SOURCE DATA |
>> Begin
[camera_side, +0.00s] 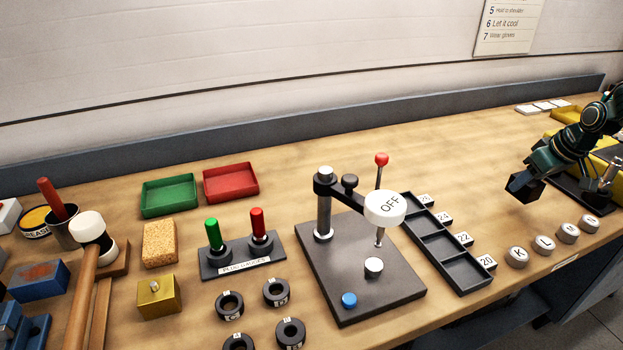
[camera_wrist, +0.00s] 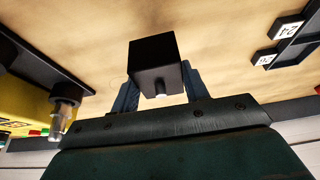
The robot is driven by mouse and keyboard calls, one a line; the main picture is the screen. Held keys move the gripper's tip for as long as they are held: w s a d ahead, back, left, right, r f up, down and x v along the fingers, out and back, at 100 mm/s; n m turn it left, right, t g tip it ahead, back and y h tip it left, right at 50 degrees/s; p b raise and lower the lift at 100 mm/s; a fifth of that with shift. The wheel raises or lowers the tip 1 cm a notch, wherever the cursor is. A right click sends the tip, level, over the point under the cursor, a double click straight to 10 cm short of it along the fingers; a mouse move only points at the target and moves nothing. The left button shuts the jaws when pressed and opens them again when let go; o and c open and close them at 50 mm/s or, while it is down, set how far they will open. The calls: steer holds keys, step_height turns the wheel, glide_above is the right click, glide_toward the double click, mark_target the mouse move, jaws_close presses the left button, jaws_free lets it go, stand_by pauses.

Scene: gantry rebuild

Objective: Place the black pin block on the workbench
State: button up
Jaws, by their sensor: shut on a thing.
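The black pin block (camera_wrist: 153,62) is a dark cube with a small light pin on one face, seen in the wrist view. My gripper (camera_wrist: 157,90) is shut on it, one finger on each side. In the side view the black pin block (camera_side: 525,187) shows as a dark shape at the end of my gripper (camera_side: 530,178), at the right. The wooden workbench (camera_side: 460,130) lies beneath it. I cannot tell whether the block touches the surface or hangs just above it.
Several round lettered weights (camera_side: 543,245) stand along the front edge near the block. A slotted black tray (camera_side: 445,245) with number tags is to their left. A yellow item on a dark base (camera_side: 600,165) is behind my arm. Bare wood lies left of the block.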

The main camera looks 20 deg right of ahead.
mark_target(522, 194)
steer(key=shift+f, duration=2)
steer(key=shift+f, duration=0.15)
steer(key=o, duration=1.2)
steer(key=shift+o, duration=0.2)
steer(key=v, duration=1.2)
>> End
EXERCISE GOAL |
Transcribe the material exactly, leaving every picture out.

ANSWER IN FULL |
[camera_side, +0.00s] 
[camera_wrist, +0.00s] 
The robot is driven by mouse and keyboard calls, one a line; the main picture is the screen. Held keys move the gripper's tip for as long as they are held: w s a d ahead, back, left, right, r f up, down and x v along the fingers, out and back, at 100 mm/s; n m turn it left, right, t g tip it ahead, back and y h tip it left, right at 50 degrees/s; p b raise and lower the lift at 100 mm/s; a fifth of that with shift. The wheel raises or lowers the tip 1 cm a notch, wherever the cursor is. A right click sends the tip, level, over the point under the cursor, a double click straight to 10 cm short of it along the fingers; a mouse move only points at the target and moves nothing. The left button shuts the jaws when pressed and opens them again when let go; o and c open and close them at 50 mm/s or, while it is down, set how far they will open. The calls: steer holds keys, step_height turns the wheel, glide_above is the right click, glide_toward the double click, mark_target the mouse move, jaws_close presses the left button, jaws_free lets it go, stand_by pauses.

Scene: gantry rebuild

Objective: Place the black pin block on the workbench
State: button up
Jaws, by their sensor: shut on a thing.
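The black pin block (camera_wrist: 153,62) is a dark cube with a small light pin on one face, seen in the wrist view. My gripper (camera_wrist: 157,90) is shut on it, one finger on each side. In the side view the black pin block (camera_side: 525,187) shows as a dark shape at the end of my gripper (camera_side: 530,178), at the right. The wooden workbench (camera_side: 460,130) lies beneath it. I cannot tell whether the block touches the surface or hangs just above it.
Several round lettered weights (camera_side: 543,245) stand along the front edge near the block. A slotted black tray (camera_side: 445,245) with number tags is to their left. A yellow item on a dark base (camera_side: 600,165) is behind my arm. Bare wood lies left of the block.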

The main camera looks 20 deg right of ahead.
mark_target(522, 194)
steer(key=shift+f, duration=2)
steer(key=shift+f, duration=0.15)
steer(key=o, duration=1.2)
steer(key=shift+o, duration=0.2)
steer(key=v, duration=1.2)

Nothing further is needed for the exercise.